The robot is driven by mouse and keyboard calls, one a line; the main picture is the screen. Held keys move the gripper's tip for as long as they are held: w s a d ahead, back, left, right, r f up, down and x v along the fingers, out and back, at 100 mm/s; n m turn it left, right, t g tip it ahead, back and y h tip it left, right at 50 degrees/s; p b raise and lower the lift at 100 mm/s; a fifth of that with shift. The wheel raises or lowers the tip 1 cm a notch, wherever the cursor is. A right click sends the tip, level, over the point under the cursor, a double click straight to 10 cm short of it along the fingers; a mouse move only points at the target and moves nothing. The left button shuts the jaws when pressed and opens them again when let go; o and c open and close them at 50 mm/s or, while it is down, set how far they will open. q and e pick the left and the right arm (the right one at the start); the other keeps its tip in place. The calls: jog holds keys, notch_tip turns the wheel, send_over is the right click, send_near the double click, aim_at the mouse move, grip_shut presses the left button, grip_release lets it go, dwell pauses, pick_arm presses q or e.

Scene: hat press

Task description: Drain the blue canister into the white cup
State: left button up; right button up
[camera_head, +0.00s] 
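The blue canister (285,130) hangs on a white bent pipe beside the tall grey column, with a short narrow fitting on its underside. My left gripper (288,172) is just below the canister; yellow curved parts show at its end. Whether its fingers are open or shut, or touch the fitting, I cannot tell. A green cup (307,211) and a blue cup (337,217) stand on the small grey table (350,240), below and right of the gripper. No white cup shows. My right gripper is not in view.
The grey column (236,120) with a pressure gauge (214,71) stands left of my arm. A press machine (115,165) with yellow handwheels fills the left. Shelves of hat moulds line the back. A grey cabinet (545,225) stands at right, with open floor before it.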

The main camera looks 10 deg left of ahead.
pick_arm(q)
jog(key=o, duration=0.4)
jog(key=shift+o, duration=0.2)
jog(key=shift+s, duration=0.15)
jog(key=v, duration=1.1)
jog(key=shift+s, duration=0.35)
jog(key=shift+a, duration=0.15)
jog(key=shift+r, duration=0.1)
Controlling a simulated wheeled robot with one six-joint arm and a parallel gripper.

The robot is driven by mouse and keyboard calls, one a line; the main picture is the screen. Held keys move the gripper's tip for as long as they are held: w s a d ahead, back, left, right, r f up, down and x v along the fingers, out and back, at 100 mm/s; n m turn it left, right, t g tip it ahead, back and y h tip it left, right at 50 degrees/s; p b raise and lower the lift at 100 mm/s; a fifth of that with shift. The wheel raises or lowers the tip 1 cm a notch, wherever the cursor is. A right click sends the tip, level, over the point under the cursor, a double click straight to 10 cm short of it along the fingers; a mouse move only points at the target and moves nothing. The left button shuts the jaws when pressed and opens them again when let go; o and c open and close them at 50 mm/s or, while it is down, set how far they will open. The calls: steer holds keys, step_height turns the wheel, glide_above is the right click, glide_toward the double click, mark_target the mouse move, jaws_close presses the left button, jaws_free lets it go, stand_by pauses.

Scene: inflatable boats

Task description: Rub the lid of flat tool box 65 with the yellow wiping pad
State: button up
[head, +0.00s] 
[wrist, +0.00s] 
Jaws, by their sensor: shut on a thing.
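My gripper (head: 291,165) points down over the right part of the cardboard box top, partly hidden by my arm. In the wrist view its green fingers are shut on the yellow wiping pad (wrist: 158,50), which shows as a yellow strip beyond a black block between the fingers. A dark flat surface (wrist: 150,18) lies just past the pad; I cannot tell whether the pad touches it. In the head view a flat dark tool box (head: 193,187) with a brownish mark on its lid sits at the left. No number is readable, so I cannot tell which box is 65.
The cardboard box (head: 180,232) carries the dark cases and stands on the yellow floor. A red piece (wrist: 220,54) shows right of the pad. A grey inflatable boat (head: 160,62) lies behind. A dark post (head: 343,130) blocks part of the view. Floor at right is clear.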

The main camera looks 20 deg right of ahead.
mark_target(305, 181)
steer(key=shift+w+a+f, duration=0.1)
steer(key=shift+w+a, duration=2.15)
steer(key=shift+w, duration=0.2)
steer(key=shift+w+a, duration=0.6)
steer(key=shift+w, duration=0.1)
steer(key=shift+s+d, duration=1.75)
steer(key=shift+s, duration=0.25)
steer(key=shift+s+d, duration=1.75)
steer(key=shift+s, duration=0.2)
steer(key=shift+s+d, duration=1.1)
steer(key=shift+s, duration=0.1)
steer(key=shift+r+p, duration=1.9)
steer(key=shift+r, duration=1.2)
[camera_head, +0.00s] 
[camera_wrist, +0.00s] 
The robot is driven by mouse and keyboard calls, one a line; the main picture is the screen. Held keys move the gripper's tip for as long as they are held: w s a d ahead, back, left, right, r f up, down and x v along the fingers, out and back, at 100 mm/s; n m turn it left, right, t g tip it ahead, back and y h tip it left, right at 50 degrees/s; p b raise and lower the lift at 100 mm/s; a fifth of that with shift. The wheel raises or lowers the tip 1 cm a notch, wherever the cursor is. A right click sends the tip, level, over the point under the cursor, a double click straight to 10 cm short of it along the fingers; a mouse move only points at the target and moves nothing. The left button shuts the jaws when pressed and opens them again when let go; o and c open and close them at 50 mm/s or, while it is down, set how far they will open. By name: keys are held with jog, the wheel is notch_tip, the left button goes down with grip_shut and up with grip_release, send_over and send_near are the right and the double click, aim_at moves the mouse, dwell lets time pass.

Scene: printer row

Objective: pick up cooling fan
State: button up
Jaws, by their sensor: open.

◆ ◆ ◆ ◆

» **Problem statement**:
Show the lines of the material that contain the word "Scene".

» **Written response**:
Scene: hat press
Scene: inflatable boats
Scene: printer row

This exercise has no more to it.